─── EXTRACTED RECORDS ───

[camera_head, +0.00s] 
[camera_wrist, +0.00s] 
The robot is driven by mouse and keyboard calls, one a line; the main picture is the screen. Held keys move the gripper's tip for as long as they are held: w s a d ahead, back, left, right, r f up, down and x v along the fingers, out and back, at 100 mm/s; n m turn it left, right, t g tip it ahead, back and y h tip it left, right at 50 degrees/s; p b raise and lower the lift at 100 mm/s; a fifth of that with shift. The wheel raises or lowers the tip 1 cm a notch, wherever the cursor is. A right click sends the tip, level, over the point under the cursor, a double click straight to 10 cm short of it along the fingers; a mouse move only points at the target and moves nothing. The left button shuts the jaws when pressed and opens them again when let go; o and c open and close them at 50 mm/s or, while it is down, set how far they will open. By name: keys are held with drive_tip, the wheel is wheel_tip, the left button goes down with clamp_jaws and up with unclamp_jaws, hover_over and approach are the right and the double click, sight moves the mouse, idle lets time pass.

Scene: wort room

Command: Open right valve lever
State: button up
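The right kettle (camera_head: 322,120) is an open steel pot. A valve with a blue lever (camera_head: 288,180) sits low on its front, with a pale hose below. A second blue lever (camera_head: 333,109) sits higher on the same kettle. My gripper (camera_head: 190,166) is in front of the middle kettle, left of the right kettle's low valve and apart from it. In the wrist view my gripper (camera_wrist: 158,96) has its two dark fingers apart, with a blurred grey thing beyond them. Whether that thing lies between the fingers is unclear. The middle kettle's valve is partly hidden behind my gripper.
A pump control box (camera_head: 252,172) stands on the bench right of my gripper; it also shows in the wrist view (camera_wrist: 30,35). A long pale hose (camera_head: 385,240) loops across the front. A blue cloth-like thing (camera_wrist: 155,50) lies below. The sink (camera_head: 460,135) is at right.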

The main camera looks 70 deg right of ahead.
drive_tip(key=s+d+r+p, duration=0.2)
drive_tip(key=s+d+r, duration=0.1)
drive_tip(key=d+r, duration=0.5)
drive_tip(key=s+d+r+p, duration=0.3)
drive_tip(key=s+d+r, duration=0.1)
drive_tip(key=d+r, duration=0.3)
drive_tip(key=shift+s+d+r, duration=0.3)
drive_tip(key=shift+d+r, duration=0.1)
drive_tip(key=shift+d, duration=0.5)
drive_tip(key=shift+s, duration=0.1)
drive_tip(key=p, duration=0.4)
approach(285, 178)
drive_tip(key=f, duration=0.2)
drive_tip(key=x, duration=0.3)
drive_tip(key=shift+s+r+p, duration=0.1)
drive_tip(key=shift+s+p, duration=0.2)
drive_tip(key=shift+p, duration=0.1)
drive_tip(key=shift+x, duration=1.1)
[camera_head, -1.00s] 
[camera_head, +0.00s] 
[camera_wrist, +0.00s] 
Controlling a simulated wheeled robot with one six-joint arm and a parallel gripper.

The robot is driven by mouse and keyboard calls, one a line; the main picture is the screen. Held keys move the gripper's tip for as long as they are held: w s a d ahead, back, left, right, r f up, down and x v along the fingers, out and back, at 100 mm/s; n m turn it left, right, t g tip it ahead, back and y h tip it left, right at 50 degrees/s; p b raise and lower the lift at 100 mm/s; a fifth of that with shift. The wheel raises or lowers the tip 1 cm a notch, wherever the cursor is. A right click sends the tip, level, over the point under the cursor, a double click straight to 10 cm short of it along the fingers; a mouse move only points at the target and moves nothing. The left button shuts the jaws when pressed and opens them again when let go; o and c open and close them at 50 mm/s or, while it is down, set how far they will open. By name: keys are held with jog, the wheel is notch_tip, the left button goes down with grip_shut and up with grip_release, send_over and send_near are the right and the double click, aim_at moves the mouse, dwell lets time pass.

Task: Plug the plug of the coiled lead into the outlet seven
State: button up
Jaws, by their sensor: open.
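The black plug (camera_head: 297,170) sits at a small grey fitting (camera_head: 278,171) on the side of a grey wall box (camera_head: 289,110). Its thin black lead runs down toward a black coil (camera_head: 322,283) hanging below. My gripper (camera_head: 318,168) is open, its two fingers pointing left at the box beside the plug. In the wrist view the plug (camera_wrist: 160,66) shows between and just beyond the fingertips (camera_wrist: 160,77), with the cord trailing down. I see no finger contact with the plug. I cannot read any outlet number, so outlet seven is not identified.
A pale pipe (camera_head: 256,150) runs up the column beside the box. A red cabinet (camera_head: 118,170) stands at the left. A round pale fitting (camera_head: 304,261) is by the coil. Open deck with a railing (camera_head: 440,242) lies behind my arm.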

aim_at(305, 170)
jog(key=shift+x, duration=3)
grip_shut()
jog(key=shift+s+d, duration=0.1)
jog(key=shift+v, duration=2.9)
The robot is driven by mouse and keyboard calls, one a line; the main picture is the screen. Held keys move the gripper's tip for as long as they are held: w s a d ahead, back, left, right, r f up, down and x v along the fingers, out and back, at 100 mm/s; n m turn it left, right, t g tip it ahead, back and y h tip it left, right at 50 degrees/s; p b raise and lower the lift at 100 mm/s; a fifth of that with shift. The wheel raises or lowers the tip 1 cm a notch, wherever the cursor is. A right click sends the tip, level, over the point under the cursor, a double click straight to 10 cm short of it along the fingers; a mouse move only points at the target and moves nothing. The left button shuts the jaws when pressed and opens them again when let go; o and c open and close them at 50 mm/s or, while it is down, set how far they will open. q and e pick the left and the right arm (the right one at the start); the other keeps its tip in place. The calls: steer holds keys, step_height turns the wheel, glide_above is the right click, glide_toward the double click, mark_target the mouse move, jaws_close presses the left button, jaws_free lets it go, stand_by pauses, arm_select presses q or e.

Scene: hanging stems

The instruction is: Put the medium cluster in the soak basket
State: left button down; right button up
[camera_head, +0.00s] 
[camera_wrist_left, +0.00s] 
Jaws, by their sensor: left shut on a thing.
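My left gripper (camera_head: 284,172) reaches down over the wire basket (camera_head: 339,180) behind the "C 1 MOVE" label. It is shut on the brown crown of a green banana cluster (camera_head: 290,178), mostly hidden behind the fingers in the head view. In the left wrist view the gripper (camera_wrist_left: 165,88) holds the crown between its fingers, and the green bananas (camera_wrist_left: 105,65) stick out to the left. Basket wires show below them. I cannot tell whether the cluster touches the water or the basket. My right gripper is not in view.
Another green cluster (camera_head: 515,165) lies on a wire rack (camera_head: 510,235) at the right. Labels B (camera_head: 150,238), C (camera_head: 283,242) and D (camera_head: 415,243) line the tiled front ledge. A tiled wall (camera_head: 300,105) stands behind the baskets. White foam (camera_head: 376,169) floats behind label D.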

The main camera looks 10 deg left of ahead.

───

• [PROMPT] Reproduce the lines of the entries above exactly, but only from the line containing "[camera_wrist_left, +0.00s]" through the final line.

• [COMPLETED EXERCISE]
[camera_wrist_left, +0.00s] 
Jaws, by their sensor: left shut on a thing.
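My left gripper (camera_head: 284,172) reaches down over the wire basket (camera_head: 339,180) behind the "C 1 MOVE" label. It is shut on the brown crown of a green banana cluster (camera_head: 290,178), mostly hidden behind the fingers in the head view. In the left wrist view the gripper (camera_wrist_left: 165,88) holds the crown between its fingers, and the green bananas (camera_wrist_left: 105,65) stick out to the left. Basket wires show below them. I cannot tell whether the cluster touches the water or the basket. My right gripper is not in view.
Another green cluster (camera_head: 515,165) lies on a wire rack (camera_head: 510,235) at the right. Labels B (camera_head: 150,238), C (camera_head: 283,242) and D (camera_head: 415,243) line the tiled front ledge. A tiled wall (camera_head: 300,105) stands behind the baskets. White foam (camera_head: 376,169) floats behind label D.

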The main camera looks 10 deg left of ahead.

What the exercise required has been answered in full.